Police Sergeant Abdullah Al Noman, stationed at Dhanmondi 32, told Dhaka Tribune that the Police department is launching campaigns every 15 days but unable to get through to the people.
He said controlling people at crowded places, especially near educational institutions, recreational parks, big shopping malls, or political places becomes very difficult.
The pedestrians do not want to follow the rules. We even detain them, but it has been fruitless, he added.
Meanwhile, Dil Bahar Ahmed, a city planner at the Dhaka North City Corporation, said: “A master plan is being drawn up in relation to traffic discipline. Soon the mayor will present it. “
Experts’ opinions on the matter
Former chairman of Accident Research Institute (ARI) at Buet, Prof Shamsul Haq, said walk-on overbridge were first built in the 1970s and 1980s, as pedestrians were seen as unrelated to road management issues.
But in the recent past, experts identified zebra crossings as the best possible practice for safety, taking the differently-abled people into consideration, he added.
He identified the interrupted traffic signal system as one of the major problems in implementing zebra crossings. This seems to be a far cry for the city dwellers as they need to wave at moving vehicles, creating confusion between pedestrians, and drivers.
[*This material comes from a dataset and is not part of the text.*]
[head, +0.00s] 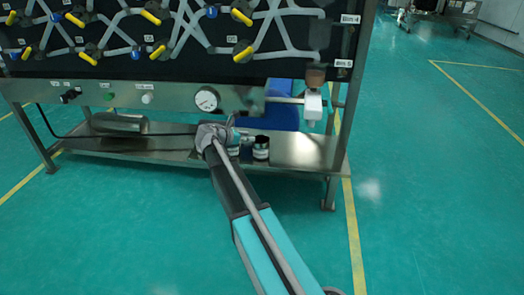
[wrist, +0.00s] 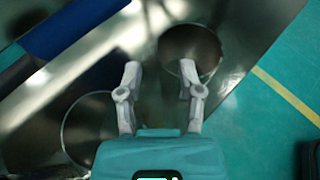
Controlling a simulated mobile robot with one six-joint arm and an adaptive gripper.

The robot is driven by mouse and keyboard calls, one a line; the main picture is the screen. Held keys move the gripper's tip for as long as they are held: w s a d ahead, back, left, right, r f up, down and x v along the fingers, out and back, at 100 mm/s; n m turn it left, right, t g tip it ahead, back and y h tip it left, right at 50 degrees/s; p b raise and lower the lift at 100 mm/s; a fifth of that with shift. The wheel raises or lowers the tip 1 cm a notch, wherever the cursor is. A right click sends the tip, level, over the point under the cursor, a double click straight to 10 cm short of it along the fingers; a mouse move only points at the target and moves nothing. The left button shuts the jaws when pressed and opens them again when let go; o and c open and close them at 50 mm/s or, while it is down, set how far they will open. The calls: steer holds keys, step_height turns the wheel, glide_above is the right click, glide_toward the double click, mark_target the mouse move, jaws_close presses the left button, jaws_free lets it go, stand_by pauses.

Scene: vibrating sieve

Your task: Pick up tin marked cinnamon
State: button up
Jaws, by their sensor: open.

The government has to take the responsibility for establishing a better system, the professor added.
Kazi Saifun Newaz, an assistant professor with the ARI, said both the police, and the drivers are found reluctant to make the best use of zebra crossings.
He was an exponent of another approach - zebra crossings at intersections, and foot overbridges in the middle of the roads.
“An 'All Red System' needs to be installed in the city to solve the problem,” he suggested.